Debbie does demagoguery

Floridians love controversy, whether it’s centered on South Beach’s self-indulgence, Key West’s kookiness or the butterfly ballot’s brouhaha. We love controversy so much that we’ll create it where none exists. A 2007 forum question posted on City-Data.com asked, “Why is there so much racism in Florida?” Florida’s “racists” later chose a Cuban-American U.S. senator, a black female lieutenant governor and an African-American U.S. House member. Go figure.

Debbie Wasserman Schultz, D-Weston, chairwoman of the Democratic National Committee, likes controversy. She’s an uber-liberal congresswoman. She often ridicules conservative Republicans (I know, I’m getting redundant here).

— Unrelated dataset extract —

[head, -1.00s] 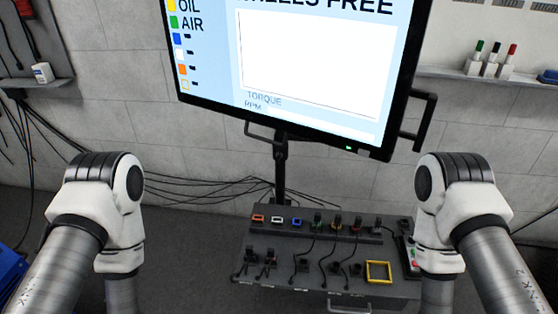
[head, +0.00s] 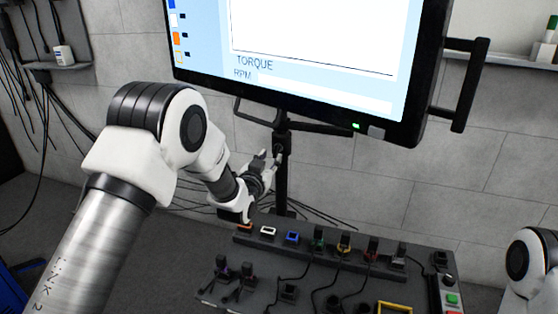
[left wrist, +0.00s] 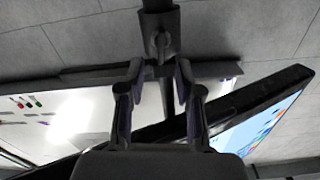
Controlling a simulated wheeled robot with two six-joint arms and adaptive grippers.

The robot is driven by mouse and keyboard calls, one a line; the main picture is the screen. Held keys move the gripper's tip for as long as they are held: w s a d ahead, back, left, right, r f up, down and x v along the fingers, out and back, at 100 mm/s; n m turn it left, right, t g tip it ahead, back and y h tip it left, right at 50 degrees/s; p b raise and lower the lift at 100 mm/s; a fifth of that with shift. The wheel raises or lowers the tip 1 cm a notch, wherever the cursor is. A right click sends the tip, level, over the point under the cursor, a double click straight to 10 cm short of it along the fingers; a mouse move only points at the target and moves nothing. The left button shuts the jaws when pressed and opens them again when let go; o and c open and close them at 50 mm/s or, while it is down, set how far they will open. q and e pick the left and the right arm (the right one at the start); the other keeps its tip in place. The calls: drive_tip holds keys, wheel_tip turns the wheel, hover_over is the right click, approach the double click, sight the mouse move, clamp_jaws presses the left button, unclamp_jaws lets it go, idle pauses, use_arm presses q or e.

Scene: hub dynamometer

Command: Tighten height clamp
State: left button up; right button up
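The height clamp is a dark collar with a small knob or lever (left wrist: 161,42) on the black monitor post (head: 282,185), below the screen. In the head view my left gripper (head: 268,158) is beside the post at clamp height, partly overlapping it. In the left wrist view the two fingers of my left gripper (left wrist: 158,72) are apart with nothing between them. The clamp knob lies just beyond the fingertips, roughly centred between them. Contact is not visible. My right gripper is out of view; only part of my right arm shows at the right edge.
The large monitor (head: 300,50) hangs just above my left gripper, with a side handle (head: 470,85). Below is a console (head: 330,262) with several coloured connectors and cables. A grey block wall (head: 500,150) stands behind.

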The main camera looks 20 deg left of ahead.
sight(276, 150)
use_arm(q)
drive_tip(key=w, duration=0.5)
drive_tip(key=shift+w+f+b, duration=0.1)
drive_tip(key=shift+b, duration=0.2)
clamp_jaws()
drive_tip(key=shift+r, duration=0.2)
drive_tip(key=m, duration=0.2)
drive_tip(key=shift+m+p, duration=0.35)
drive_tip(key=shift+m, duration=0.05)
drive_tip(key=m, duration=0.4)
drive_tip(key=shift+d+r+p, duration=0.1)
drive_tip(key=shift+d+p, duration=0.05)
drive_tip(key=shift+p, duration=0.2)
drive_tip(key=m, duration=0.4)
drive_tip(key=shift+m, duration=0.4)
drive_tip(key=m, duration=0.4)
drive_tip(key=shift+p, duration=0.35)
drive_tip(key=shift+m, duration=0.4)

Most recently, she accused Republican-controlled state legislatures of racism for enacting election reform, which she likened to Jim Crow laws.

Perhaps no one told Debbie that Jim Crow laws were the near-exclusive product of her Democratic brethren, including Klansmen Robert Byrd and J. William Fulbright (Bill Clinton’s mentor). Moreover, Al Gore Sr. fought tooth and nail against the 1964 Civil Rights Act.

She later apologized for the Jim Crow remark, but added, “I don’t regret calling attention to the efforts in a number of states with Republican-dominated legislatures, including Florida, to restrict access to the ballot box for all kinds of voters, but particularly young voters, African Americans and Hispanic Americans.” Some apology.

Wisconsin’s recently enacted voter ID law requires that voters present photo identification at the polls. It’s one of 13 states (including Florida) requiring photo identification.

Ms. Wasserman Schultz argues that disadvantaged black and Hispanic voters are least likely to possess photo ID, but most likely to vote for Democratic candidates. Numerous instances of voter fraud, especially in 2008, tilt the scale the other way. Also, essentially everyone today has some form of photo ID, and it’s frighteningly easy to produce legitimate-looking phony identification using personal computers.

Florida’s new voter reform law is also on the congresswoman’s radar. It changes early voting from 14 eight-hour days to eight 14-hour days, and provides that voters making address changes at the polls cast provisional ballots. Its purpose is clear — to eliminate voting in multiple precincts.

83% of Americans say each vote matters, but it would matter less if diluted by the votes of illegal residents, the deceased, or those casting multiple ballots. “Vote dilution” should be a particular concern to those who gained their suffrage late in our nation’s history. You know, women like Debbie Wasserman Schultz and the African-Americans she’s so concerned about. Clearly, she values partisan politics over the integrity of the ballot.

Then again, maybe she just likes controversy.